> [Data to process]
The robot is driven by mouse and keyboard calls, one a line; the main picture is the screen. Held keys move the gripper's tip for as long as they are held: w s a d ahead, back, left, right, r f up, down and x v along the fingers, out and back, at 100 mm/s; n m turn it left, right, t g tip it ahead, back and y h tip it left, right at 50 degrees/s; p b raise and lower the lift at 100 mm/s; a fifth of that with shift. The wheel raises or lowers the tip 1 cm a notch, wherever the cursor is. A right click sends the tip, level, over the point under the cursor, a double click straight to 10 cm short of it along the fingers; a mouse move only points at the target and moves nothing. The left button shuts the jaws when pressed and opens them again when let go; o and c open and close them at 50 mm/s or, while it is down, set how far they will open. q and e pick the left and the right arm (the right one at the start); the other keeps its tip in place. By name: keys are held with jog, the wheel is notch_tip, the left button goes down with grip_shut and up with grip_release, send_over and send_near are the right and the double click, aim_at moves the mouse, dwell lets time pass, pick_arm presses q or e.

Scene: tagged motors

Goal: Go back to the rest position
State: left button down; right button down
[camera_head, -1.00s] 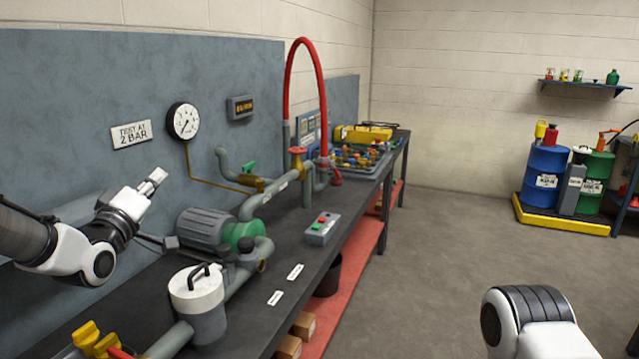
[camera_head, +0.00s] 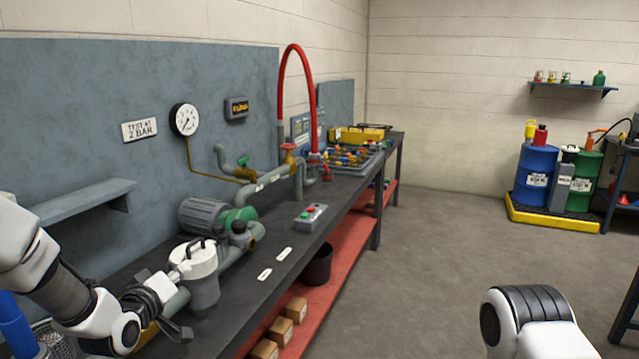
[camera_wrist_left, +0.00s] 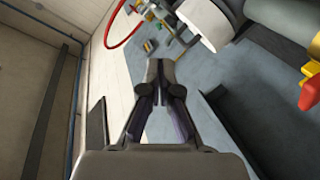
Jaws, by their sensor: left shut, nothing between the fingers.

* * *

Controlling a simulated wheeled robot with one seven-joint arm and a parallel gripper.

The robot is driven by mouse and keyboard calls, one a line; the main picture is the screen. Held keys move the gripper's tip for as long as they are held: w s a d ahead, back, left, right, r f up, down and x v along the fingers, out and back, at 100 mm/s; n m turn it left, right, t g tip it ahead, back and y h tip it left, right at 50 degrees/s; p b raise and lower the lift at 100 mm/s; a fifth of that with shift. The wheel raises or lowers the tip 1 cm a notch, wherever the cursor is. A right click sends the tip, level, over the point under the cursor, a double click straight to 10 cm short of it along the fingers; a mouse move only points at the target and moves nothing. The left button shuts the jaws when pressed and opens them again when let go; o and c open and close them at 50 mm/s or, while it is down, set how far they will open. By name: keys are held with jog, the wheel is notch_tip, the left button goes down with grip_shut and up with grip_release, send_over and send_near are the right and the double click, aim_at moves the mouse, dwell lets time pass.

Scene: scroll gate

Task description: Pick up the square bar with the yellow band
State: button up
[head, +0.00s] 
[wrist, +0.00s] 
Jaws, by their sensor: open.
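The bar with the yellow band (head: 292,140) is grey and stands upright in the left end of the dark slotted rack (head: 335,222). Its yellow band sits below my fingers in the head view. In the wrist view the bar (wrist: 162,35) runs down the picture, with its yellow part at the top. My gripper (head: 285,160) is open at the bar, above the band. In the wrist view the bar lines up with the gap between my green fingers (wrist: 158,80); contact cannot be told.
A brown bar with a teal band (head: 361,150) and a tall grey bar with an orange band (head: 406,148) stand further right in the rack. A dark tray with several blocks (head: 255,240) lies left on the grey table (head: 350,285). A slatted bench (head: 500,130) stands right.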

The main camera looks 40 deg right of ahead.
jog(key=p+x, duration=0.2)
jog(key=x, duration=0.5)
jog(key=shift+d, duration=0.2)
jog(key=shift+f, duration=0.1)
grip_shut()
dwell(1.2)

> [Directions]
List every line above containing the word "State".

> [Exercise output]
State: left button down; right button down
State: button up

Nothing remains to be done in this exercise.